Items from a dataset.
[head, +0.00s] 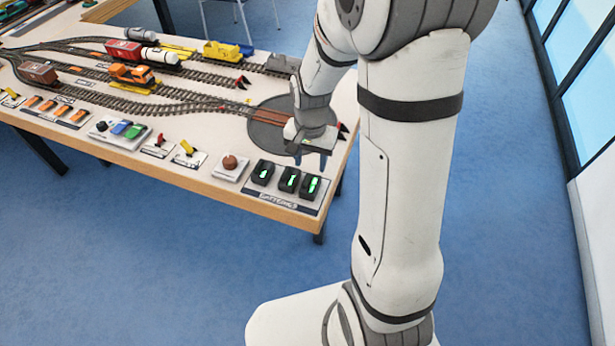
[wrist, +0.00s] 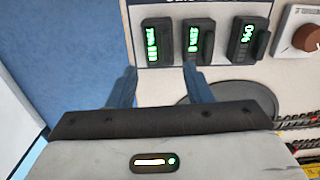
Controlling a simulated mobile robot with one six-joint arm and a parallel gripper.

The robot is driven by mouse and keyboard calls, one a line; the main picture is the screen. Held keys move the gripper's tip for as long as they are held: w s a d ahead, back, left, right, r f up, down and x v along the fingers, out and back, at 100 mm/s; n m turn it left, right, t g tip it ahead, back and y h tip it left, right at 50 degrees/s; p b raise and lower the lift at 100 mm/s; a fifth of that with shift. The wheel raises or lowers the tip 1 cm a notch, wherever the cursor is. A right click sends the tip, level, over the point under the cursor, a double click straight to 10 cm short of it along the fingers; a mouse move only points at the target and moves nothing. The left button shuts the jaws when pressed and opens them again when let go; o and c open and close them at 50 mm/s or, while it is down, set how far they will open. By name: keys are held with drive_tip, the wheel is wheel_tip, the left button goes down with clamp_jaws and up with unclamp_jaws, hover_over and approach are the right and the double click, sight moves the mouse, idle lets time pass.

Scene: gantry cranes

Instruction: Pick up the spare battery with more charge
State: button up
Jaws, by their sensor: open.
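Three black batteries lie in a row on the panel marked BATTERIES at the table's front right corner. The right one (head: 311,188) shows the longest green bar in the head view; it is the left one (wrist: 157,42) in the wrist view. The middle one (head: 289,180), also seen in the wrist view (wrist: 198,42), shows fewer lit bars. The left one (head: 263,173), on the right in the wrist view (wrist: 246,40), shows little green. The figures are too blurred to read surely. My gripper (head: 311,160) is open and empty, above and behind the batteries; its blue fingers show in the wrist view (wrist: 160,78).
A brown knob (head: 230,163) on a white box stands left of the batteries. A dark turntable (head: 265,133) lies below and behind my gripper. Tracks with train cars (head: 130,73) fill the table's left. The table's front edge (head: 240,198) is close to the batteries.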

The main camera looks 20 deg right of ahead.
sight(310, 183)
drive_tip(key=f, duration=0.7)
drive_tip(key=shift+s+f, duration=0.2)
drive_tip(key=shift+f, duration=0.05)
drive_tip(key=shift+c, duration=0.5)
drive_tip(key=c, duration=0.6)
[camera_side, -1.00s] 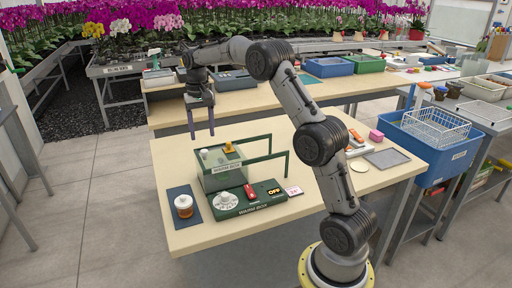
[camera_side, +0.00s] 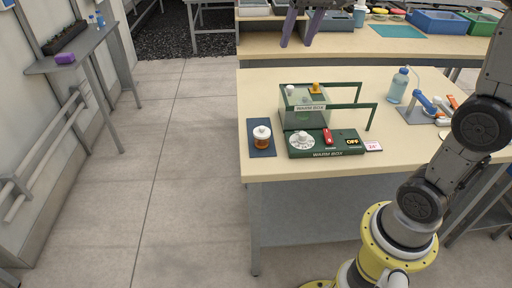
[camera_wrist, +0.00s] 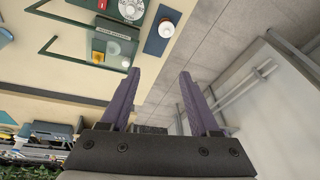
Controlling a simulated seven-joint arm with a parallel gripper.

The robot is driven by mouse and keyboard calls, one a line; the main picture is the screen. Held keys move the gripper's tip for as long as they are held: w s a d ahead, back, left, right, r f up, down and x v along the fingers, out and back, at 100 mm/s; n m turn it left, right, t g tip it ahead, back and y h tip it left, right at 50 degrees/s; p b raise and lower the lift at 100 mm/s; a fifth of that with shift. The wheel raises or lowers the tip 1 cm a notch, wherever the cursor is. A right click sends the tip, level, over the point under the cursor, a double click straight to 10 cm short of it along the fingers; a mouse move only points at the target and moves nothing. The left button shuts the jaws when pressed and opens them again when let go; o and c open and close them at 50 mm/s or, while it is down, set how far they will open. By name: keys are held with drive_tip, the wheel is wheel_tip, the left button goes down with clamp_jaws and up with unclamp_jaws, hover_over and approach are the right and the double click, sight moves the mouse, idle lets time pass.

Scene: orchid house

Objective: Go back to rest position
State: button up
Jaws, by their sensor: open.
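My gripper (camera_side: 297,42) is open and empty, at the top edge of the side view, with purple fingers pointing down. It appears above and behind the warm box, apart from it. In the wrist view the two fingers of my gripper (camera_wrist: 159,73) are spread with nothing between them. The green warm box (camera_side: 347,150) stands on the front table, with a clear chamber, a white dial, a red switch and an OFF display. Its green rails also show in the wrist view (camera_wrist: 72,59). Most of my upper arm is out of the side view.
A small amber jar with a white lid (camera_side: 262,141) stands on a dark blue mat (camera_side: 260,152), left of the box. A clear bottle (camera_side: 397,88) stands to the right. A second bench (camera_side: 350,45) with tubs is behind. Open floor lies left.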

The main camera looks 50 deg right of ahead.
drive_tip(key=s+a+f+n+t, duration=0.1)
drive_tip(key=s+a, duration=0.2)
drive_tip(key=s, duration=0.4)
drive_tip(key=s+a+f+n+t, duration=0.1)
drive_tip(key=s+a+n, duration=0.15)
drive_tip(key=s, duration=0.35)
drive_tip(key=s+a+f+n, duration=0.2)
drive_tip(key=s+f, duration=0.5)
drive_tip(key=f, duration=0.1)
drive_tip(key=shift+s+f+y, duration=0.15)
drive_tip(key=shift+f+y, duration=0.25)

Exercise. Count the lines above that contain the word "Scene", and reply with only that number.

Answer for this exercise. 2